As always, Scott-Heron brings this classic together with myriad thought-provoking topics. There’s his deeply mournful expression on the 1966 nuclear meltdown near Detroit, (“We Almost Lost Detroit”), an interlude on the Tuskegee syphilis experiments (“Tuskeegee #626”), and a reflection of his ancestry back to the Mississippi cotton fields (“Delta Man (Where I’m Coming From)”). Bridges is a true soul masterpiece capturing two masters at the peak of their powers.

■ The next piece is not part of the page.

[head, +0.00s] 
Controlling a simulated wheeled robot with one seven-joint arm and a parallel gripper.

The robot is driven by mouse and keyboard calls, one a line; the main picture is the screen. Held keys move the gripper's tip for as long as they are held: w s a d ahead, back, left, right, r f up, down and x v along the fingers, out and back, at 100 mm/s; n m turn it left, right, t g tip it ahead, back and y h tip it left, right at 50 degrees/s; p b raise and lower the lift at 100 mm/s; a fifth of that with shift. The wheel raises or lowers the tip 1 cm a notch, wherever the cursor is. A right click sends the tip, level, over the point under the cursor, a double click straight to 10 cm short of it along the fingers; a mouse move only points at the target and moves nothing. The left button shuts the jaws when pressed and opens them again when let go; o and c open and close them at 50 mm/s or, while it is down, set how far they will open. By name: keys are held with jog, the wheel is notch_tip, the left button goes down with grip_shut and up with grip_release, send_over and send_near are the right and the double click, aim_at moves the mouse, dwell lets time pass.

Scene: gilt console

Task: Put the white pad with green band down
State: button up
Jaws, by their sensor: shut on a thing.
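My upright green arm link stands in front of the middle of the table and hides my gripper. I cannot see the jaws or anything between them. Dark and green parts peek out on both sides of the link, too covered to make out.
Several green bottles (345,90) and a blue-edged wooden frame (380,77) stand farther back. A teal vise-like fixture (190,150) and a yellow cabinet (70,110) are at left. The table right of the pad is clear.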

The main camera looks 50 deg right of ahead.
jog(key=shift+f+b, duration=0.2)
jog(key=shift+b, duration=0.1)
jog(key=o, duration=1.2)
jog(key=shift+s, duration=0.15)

Gil Scott-Heron & Brian Jackson
Secrets (1978)
With 1978’s Secrets, there’s less reliance on politics and more of a commercial sheen to the sound, largely indicative of disco’s growing takeover in Black pop by that point. Secrets is best known for its brooding opener and lead single, “Angel Dust,” a cautionary tale about drug use that’s all the more compelling and sad when considering the tragic end Scott-Heron met. The record’s moments swing between hard-edged, upbeat funk (“Madison Avenue,” “Third World Revolution”) and downbeat, bass-heavy grooves (“Cane,” “Angola, Louisiana”), which presages the music of hip-hop in ways that complement Gil’s spoken word beginnings.
Gil Scott-Heron & Brian Jackson
1980 (1980)
Don’t let the campy space-age cover fool you — the duo closed out the ’70s taking a hard gaze at the new decade with their final joint offering, 1980, an often overlooked, yet stellar entry in their canon. Politics and social commentary may have taken a back seat in Black pop at the tail end of the ’70s, but Scott-Heron’s sharp, prescient truths on the state of the world raged on.
Predicting the reactionary policies of the Reagan era and beyond, Scott-Heron aims at immigration rights in “Alien (Hold on to Your Dreams),” governmental oppression in “Shah MOT (The Shah is Dead/Checkmate),” the withering of Black leaders in “When Push Comes to Shove,” and nuclear power corruption in “Shut ‘Um Down.” While Gil Scott-Heron released a few great albums after this one (1980’s Real Eyes, 1981’s Reflections, and his mid-’90s comeback, Spirits are ripe for reappraisal), this underrated classic capped a brilliant period of unparalleled social thought and musical vision.